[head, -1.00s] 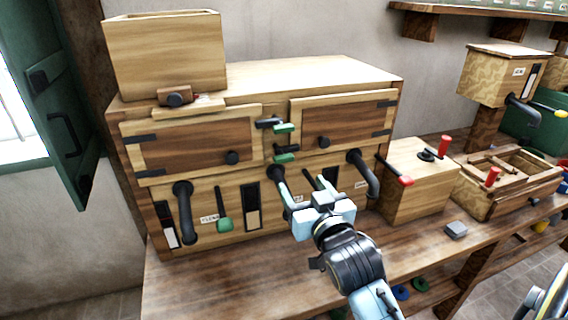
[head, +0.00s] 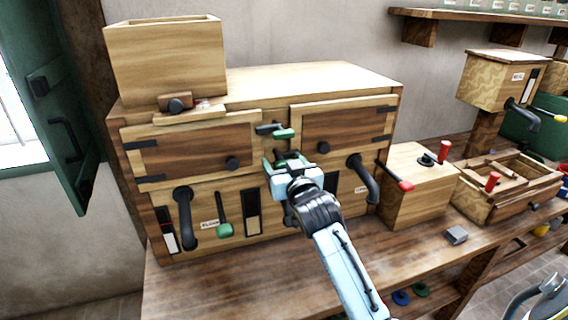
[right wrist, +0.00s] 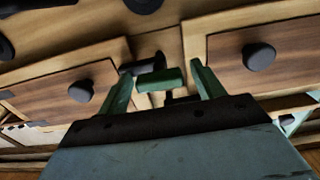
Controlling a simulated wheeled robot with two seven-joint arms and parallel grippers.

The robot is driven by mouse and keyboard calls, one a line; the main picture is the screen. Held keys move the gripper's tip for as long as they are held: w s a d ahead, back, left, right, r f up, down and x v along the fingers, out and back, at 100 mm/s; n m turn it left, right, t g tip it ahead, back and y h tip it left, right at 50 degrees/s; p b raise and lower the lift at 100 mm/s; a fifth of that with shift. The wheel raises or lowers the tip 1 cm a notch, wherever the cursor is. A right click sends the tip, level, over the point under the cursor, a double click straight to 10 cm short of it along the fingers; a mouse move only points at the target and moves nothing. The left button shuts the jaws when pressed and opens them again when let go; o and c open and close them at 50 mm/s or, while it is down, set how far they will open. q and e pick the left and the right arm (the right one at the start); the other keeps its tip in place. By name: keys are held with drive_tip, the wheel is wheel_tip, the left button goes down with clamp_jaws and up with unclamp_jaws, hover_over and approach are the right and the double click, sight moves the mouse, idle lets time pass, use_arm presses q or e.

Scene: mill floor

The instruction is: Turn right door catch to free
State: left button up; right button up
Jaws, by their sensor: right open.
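Two door catches with black bars and green grips sit between the cabinet's doors. The upper catch (head: 284,133) shows clearly beside the left door (head: 195,152). The lower catch, by the right door (head: 345,130), is mostly hidden behind my right gripper (head: 286,160) in the head view. In the right wrist view, which looks upside down, a green grip (right wrist: 160,80) lies between the open fingers of my right gripper (right wrist: 160,82). Clear space shows beside it; I cannot tell whether a finger touches it. My left gripper is out of view.
Round black knobs (head: 232,163) stand out from the doors near the catches. Black bent handles (head: 184,215) and a green-tipped lever (head: 223,228) project from the lower front. A box with a red-knobbed lever (head: 444,150) stands to the right. The bench front is mostly clear.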

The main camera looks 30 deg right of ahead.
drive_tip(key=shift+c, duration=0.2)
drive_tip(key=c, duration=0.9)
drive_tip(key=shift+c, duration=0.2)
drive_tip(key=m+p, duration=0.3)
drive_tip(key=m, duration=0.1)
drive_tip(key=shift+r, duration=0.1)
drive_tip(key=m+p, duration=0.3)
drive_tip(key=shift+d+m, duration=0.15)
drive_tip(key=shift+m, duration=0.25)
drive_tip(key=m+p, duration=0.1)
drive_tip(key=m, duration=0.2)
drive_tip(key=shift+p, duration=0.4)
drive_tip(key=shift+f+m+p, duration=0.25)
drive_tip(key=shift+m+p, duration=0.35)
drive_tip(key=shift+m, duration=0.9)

• **WHAT NEEDS TO BE DONE**
Every line above should be returned word for word, with the pictures left behind.

• **COMPLETE ANSWER**
[head, -1.00s] 
[head, +0.00s] 
[right wrist, +0.00s] 
Controlling a simulated wheeled robot with two seven-joint arms and parallel grippers.

The robot is driven by mouse and keyboard calls, one a line; the main picture is the screen. Held keys move the gripper's tip for as long as they are held: w s a d ahead, back, left, right, r f up, down and x v along the fingers, out and back, at 100 mm/s; n m turn it left, right, t g tip it ahead, back and y h tip it left, right at 50 degrees/s; p b raise and lower the lift at 100 mm/s; a fifth of that with shift. The wheel raises or lowers the tip 1 cm a notch, wherever the cursor is. A right click sends the tip, level, over the point under the cursor, a double click straight to 10 cm short of it along the fingers; a mouse move only points at the target and moves nothing. The left button shuts the jaws when pressed and opens them again when let go; o and c open and close them at 50 mm/s or, while it is down, set how far they will open. q and e pick the left and the right arm (the right one at the start); the other keeps its tip in place. By name: keys are held with drive_tip, the wheel is wheel_tip, the left button goes down with clamp_jaws and up with unclamp_jaws, hover_over and approach are the right and the double click, sight moves the mouse, idle lets time pass, use_arm presses q or e.

Scene: mill floor

The instruction is: Turn right door catch to free
State: left button up; right button up
Jaws, by their sensor: right open.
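Two door catches with black bars and green grips sit between the cabinet's doors. The upper catch (head: 284,133) shows clearly beside the left door (head: 195,152). The lower catch, by the right door (head: 345,130), is mostly hidden behind my right gripper (head: 286,160) in the head view. In the right wrist view, which looks upside down, a green grip (right wrist: 160,80) lies between the open fingers of my right gripper (right wrist: 160,82). Clear space shows beside it; I cannot tell whether a finger touches it. My left gripper is out of view.
Round black knobs (head: 232,163) stand out from the doors near the catches. Black bent handles (head: 184,215) and a green-tipped lever (head: 223,228) project from the lower front. A box with a red-knobbed lever (head: 444,150) stands to the right. The bench front is mostly clear.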

The main camera looks 30 deg right of ahead.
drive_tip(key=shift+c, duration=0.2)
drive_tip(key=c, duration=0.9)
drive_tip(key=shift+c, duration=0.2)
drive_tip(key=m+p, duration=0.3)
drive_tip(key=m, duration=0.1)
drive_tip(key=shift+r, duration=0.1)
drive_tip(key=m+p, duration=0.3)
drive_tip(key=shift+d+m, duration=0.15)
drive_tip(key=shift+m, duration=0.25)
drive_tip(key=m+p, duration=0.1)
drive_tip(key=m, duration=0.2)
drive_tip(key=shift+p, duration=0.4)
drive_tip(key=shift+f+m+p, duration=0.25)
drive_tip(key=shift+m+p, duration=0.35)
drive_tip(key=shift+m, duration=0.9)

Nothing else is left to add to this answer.